Decisões Sumárias nº 194/13 de Tribunal Constitucional (Port, 12 de Abril de 2013

Data12 Abril 2013
Órgãohttp://vlex.com/desc1/2000_01,Tribunal Constitucional (Port

DECISÃO SUMÁRIA Nº 194/13

Processo nº 284/13

  1. Secção

Relator: Conselheiro Vítor Gomes

DECISÃO SUMÁRIA

Recorrente: A.

Recorrido: Ministério Público

  1. A. interpôs recurso, ao abrigo da al. b) do n.º 1 do art.º 70.º da Lei 28/82 de 15 de novembro, dos acórdãos do Tribunal da Relação de Lisboa, de 7/11/2012 (fls. 1570-1714) e do Supremo Tribunal de Justiça, de 14/3/2013 (fls. 1885-1896), mediante requerimento do seguinte teor:

    “[ …]

    A -- Relativamente AO ACÓRDÃO PROFERIDO PELO TRIBUNAL DA RELAÇÃO DE LISBOA: Violação DO Princípio NON BIS IN IDEM

  2. As normas constantes dos artigos 22º.,. 23.º, 72., e 210.º n.º 1 e 2, al. b), com referência às als. e) e f) do n.º 2 do art.º 204.º,conjugadas com as normas constantes dos artigos 22.º,°, 23.º, 72.º, 73.º e 132.º, n.º 1 e 2, al. h), todos do Código Penal (CP), por violação do número 5 do artigo 29.º da Constituição da República Portuguesa (CRP), quando interpretadas no sentido de se punir em concurso efetivo por tentativa de roubo e tentativa de homicídio a mesma conduta criminosa, violando assim claramente o princípio da proibição da dupla valoração dos mesmos factos.

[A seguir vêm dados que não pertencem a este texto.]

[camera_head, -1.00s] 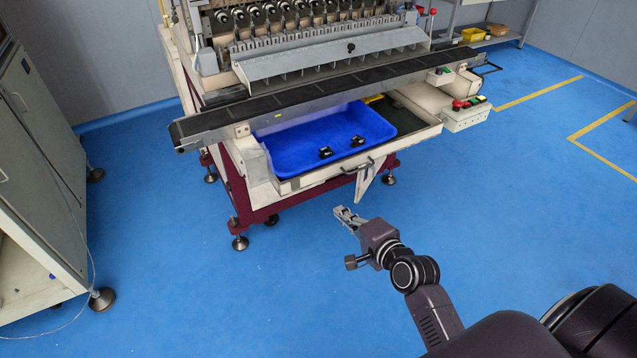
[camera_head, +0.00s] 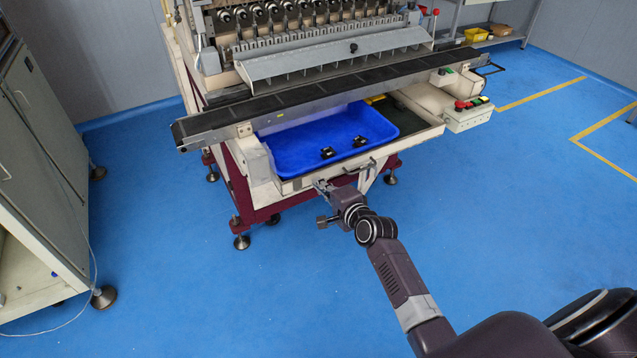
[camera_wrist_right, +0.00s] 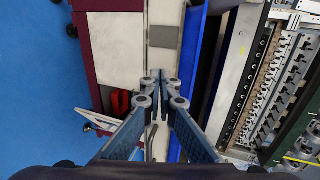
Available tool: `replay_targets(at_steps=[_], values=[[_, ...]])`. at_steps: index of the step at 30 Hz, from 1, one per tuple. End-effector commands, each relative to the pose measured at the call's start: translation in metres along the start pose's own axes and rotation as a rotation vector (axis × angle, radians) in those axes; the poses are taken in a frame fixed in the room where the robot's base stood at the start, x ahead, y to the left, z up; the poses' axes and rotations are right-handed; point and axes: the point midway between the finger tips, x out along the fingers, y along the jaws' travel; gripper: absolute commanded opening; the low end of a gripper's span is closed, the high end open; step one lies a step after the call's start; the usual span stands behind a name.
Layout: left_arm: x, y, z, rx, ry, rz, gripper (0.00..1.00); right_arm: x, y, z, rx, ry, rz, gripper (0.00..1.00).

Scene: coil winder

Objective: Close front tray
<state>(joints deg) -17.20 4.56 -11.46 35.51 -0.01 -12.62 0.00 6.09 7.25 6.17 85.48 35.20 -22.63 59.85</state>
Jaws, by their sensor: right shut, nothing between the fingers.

  3. Porquanto, a punição em concurso efetivo pelas duas normas apenas pode ser invocada quando há duas condutas separadas: uma que permita integrar como roubo; e outra como homicídio.

  4. A interpretação normativa (das referidas normas) dada pelo Tribunal da Relação de Lisboa pelo contrário considera que através da mesma conduta - 2.º disparo - o agente do crime é punido em concurso efetivo pelos dois crimes em causa, violando assim clara e frontalmente o princípio non bis in idem, consagrado no comando Constitucional previsto no art. 29.º, n.º 5 da CRP.

  5. A referida inconstitucionalidade foi expressamente suscitada pelo Recorrente no recurso interposto para o Supremo Tribunal de Justiça, nomeadamente, e nas Conclusões das suas Motivações de Recurso que ora se transcreve:

    ...B - QUANTO À CONDENAÇÃO PELOS CRIMES ÐE ROUBO E Tentativa DE HOMÍCIDIO

    1.- O Arguido foi condenado a 4 (quatro) anos e 6 (seis) meses pela prática de um crime de roubo agravado na forma tentada, p. e p. pelo art.° 22.º, 23.º, 72.º, e 210.º n.º 1 e 2, al, b), com referência às als. e) e f) do n.º 2 do art.° 204.º, todos do CP., e, em concurso efetivo, e a 4 (quatro) anos e 6 (seis) meses pela prática de um crime de homicídio qualificado na forma tentada, p. e p. pelos arts.ºs 22.º, 23.º 72.º, 73.º e 132.º n.º 1 e 2, al. h), todos do CP.

    (...)

    19.- E há também manifesto erro de qualificação jurídica pois se só com o segundo disparo passou a haver tentativa de roubo agravado, isso significa que tal facto não pode ser duplamente utilizado para fundamentar o crime de homicídio qualificado.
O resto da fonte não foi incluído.